Operationalizing the Measure Function of the NIST AI Risk Management Framework


October 19, 2023

Workshop attendees in the Science & Engineering Hall

As artificial intelligence (AI) is embedded into more and more systems, it becomes critical to examine the impact of these systems, ensuring that their benefits are realized and their harms are mitigated. These systems must also reflect the needs and values of their users. Experts in AI from academia, industry, and government came together in the Science & Engineering Hall on Monday, October 16, and Tuesday, October 17 for the workshop “Operationalizing the Measure Function of the NIST AI Risk Management Framework (RMF)”. During the workshop, participants discussed how to meaningfully operationalize safe, functional AI systems by focusing on measurement and validity in the AI pipeline.

The NIST AI RMF was released in January 2023 and serves as a resource for organizations designing, developing, deploying, or using AI systems to help them manage the many risks of AI and promote trustworthy and responsible development and use of AI systems. It is intended to adapt to the AI landscape as technologies develop so society can continue to benefit from AI while also being protected from its potential harm. Thus, the agency regularly seeks feedback from the AI community, with its current focus being on how to frame sociotechnical evaluations.

The workshop was held collaboratively by the GW co-led Institute for Trustworthy AI in Law & Society (TRAILS), Northwestern University’s Center for Advancing Safety of Machine Intelligence (CASMI), and the Federation of American Scientists (FAS). Together, individuals from these groups worked with participants from industry, government, and academia to explore and define best practices for testing and evaluating sociotechnical approaches for AI systems. They focused specifically on expanding NIST’s AI RMF’s measure function by structuring the meeting around breakout sessions on four primary issues: best practices for mapping qualitative methods onto scorable quantitative metrics, experimental protocols for testing of applications using sociotechnical methods, the development of process and activities associated with a sociotechnical testbed, and robust and reusable documentation standards.

Measuring AI risks includes tracking metrics for trustworthy characteristics, social impact, and human-AI configurations. NIST’s AI RMF lists the characteristics of trustworthy AI systems as valid and reliable, safe, secure and resilient, accountable and transparent, explainable and interpretable, privacy-enhanced, and fair with harmful bias managed. There is no trust or accountability in AI systems without the participation of diverse stakeholders in their creation, which is evaluated in the measure function.

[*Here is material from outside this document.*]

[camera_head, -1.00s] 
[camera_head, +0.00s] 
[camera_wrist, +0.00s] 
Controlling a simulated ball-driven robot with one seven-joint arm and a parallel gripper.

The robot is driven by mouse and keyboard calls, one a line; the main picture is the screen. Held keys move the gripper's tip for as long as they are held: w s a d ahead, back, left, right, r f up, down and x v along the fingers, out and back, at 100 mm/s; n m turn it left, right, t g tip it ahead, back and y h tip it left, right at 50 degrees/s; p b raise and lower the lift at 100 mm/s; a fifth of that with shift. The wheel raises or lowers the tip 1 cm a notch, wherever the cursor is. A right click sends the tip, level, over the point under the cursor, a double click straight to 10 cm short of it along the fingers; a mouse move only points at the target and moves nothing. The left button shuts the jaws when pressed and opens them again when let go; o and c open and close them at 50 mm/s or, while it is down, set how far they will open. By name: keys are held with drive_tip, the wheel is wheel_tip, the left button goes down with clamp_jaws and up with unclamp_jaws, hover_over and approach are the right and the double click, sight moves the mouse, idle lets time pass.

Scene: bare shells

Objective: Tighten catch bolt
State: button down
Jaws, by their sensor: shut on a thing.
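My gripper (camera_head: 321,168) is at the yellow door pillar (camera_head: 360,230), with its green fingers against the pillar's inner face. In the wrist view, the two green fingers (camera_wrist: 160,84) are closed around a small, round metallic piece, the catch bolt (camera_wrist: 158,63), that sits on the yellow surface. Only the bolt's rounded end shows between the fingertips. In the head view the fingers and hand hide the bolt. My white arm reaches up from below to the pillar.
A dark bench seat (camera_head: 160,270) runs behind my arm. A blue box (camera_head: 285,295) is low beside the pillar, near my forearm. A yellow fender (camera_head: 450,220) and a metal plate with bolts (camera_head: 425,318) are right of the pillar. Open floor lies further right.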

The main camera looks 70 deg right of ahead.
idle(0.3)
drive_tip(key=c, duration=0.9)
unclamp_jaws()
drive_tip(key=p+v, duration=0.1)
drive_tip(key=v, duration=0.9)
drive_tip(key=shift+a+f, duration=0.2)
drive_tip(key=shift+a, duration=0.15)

Associate Professor of Engineering Management and Systems Engineering and GW-PI of TRAILS, David Broniatowski stated, “TRAILS is excited to have hosted this workshop, which is a crucial convening of thought leaders and experts in measuring AI risks across industry, academia, and government.  Meaningful socio-technical measures can promote trust by helping to surface the needs and perspectives of users and other impacted populations that may otherwise not be reflected in the design process.  Well-designed measures also ensure that our models are designed and evaluated in a manner that is fair, transparent, and traceable to our shared values.” ”

Through workshops like these, TRAILS and fellow AI experts are helping NIST to develop a repeatable and standardized methodology to test actual systems against a range of socio-technical metrics within a large-scale testbed of human subjects. By measuring the risks and developing a better understanding of the societal impact of AI systems, they will ensure AI is developed and used responsibly and provide policymakers with important contextual information to better govern AI.